Thomas vander Noot en zijn Spieghel der behoudenessen (c. 1508)

1983 
This article, in which the author describes a Brussels post-incunabulum in all its details and from all angles, complements the article to appear in the Liber amicorum Herman Liebaers (at press), in which the text and its author are discussed. The didactic moralizing poem Den Spieghel der behoudenessen by the Brussels rhetorician [rederijker] Jan Smeken - whose name appears in an acrostic in the text- was printed by Thomas vander Noot in Brussels in about 1508. Only one copy is known to have survived, and is now in the unversity library in Hamburg, but there the trail ends. The paper has no watermark and is of inferior quality.
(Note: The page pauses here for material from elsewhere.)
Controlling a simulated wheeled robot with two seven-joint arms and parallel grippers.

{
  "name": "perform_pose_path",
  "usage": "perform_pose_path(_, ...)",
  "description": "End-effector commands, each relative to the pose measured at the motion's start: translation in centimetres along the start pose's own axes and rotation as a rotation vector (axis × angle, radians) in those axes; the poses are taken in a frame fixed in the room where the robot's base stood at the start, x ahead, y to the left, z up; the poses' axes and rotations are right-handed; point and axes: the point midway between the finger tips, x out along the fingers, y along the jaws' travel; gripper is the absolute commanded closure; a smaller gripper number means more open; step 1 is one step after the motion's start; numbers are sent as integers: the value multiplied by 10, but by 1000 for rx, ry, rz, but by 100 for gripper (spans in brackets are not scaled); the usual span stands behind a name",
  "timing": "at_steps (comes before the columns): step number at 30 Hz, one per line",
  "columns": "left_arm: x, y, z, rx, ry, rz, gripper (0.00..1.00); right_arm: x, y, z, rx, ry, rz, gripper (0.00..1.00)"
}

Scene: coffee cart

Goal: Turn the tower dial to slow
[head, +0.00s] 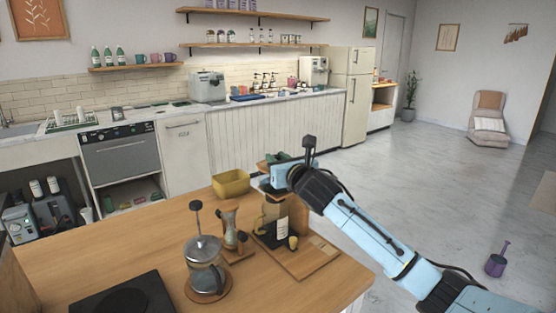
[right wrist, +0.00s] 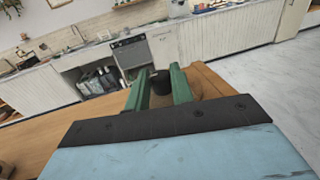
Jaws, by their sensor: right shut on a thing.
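The drip tower (head: 281,222) stands on a wooden board at the right part of the wooden table. It has a dark glass body with a pale label. My right gripper (head: 273,168) is over its top, and its arm and wrist hide part of the tower. In the right wrist view, its two green fingers (right wrist: 160,88) are closed around a black round part (right wrist: 160,82), which looks like the tower dial. Any marks on the dial are too small to read. My left gripper is not in view.
A yellow bin (head: 231,184) stands left of the tower. An hourglass-shaped brewer (head: 229,222) and a French press (head: 205,262) stand to the left and front. A black flat slab (head: 125,296) lies at the front left. The floor at right is mostly clear.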

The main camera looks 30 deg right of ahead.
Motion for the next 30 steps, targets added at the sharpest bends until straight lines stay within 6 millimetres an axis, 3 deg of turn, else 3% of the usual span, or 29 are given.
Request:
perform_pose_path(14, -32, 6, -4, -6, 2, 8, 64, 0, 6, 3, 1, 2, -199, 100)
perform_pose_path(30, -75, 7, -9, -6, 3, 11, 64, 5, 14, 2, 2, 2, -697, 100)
The text is abundantly decorated with woodcuts, which were not chosen at random but purposely made or selected for the job. The ten large ones are intended as illustration of the text, without which they are meaningless. The twenty smaller ones serve as a guide in the contemplation of the Passion of Christ; the illustrated episodes from the Passion generally go together with two prototypes from the Old Testament. The Speculum Humanae Salvationis, which was known in several Latin and Dutch editions at the beginning of the sixteenth century, was almost certainly known to the author of the Spieghel. The cutter of the large blocks took advantage of the circumstance that the same block could be used several times as a frame for a varying number of smaller blocks which could be fitted into the larger block as an insert and could later be removed. The repeated use of one block, sometimes on one sheet, sometimes at various places in a single gathering, was a factor which the printer had to allow for in the imposition of the pages. Some pages have too much or too little text, without any sign of a way of remedying the defect. These last two observations lead to the conclusion that the text was very probably set forme by forme.